I problemi all’orizzonte

Sebbene la decisione del Parlamento europeo di adottare una strategia comune in tema di difesa del cyber spazio rappresenti un passo in avanti nel miglioramento della strategia europea, allo stesso tempo la comunità deve fare ancora i conti con vuoti normativi e limitati investimenti nel settore informatico. L’insufficienza dei fondi e, soprattutto, la carenza di esperti del settore, sono di ostacolo al raggiungimento da parte della UE di un adeguato grado di efficienza nella cooperazione tra gli Stati membri.

Inoltre, va considerato che l’Unione è costituita da 27 realtà differenti, ciascuna con differenti capacità informatiche, risorse disuguali e quadri normativi specifici: aspetti da non sottovalutare quando si tratta di cooperare all’interno della comunità.

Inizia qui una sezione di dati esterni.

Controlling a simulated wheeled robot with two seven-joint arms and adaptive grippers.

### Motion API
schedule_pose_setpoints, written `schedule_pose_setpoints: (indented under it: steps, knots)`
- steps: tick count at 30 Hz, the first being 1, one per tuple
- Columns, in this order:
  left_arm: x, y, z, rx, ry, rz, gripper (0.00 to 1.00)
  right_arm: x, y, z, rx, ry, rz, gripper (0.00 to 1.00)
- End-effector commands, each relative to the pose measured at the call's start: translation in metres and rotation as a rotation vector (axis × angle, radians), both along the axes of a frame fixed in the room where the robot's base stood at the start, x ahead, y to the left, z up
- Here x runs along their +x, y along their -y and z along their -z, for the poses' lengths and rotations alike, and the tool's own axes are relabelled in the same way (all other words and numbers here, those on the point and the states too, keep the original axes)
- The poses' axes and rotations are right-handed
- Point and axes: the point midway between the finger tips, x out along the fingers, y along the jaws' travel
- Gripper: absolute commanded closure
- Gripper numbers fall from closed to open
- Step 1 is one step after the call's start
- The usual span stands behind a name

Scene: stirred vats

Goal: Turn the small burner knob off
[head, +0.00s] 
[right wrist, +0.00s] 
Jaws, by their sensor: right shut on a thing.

Ad esempio, lo sviluppo disomogeneo delle tecnologie e delle politiche ad esse correlate può costituire un importante rallentamento per la realizzazione di un quadro giuridico europeo unico.

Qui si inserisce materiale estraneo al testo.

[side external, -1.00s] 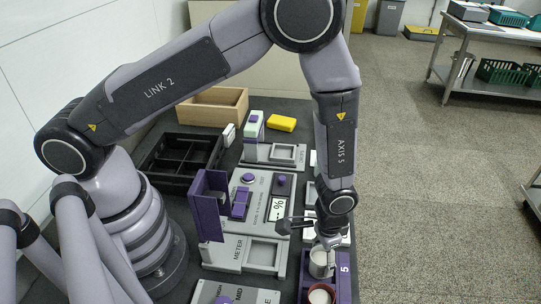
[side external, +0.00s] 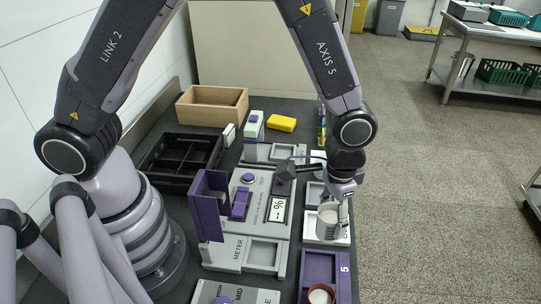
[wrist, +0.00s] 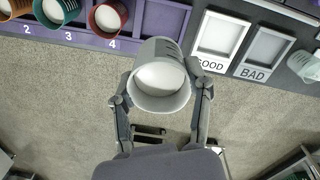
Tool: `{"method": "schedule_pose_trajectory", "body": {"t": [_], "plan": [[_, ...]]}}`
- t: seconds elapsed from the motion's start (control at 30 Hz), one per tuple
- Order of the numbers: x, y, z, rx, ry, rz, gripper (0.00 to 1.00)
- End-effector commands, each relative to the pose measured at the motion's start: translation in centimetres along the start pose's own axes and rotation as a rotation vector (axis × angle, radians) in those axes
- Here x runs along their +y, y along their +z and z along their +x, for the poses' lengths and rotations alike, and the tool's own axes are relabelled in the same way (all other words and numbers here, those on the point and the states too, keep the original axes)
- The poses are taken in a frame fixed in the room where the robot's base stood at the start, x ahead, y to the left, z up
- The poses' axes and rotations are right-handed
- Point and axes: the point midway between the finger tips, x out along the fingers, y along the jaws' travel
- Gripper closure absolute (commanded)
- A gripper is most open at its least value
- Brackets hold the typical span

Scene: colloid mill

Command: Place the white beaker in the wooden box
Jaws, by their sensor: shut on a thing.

Un percorso normativo e organizzativo avviato da ormai più di dieci anni ha reso comunque la UE un cyber attore fondamentale a livello regionale per quanto riguarda la capacità di resilienza nel dominio digitale.

Conclusioni

L’Unione vuole però essere protagonista della stabilità nel cyberspazio a livello globale con una postura fortemente orientata alla diplomazia (si pensi all’implementazione del Cyber Diplomatic Toolbox), che, però, potrebbe non essere sufficiente di fronte alla difficoltà di attribuzione degli attacchi e non sempre trasparenti relazioni tra attori statali e non-statali. Il rischio è che i singoli Stati privilegino la via nazionale o quella di partnership specificamente mirate alla difesa unicamente quando si tratta di rispondere alle aggressioni, rendendo quindi necessario proseguire le attività delle Istituzioni europee al fine di rendere le capacità esistenti effettivamente impiegabili.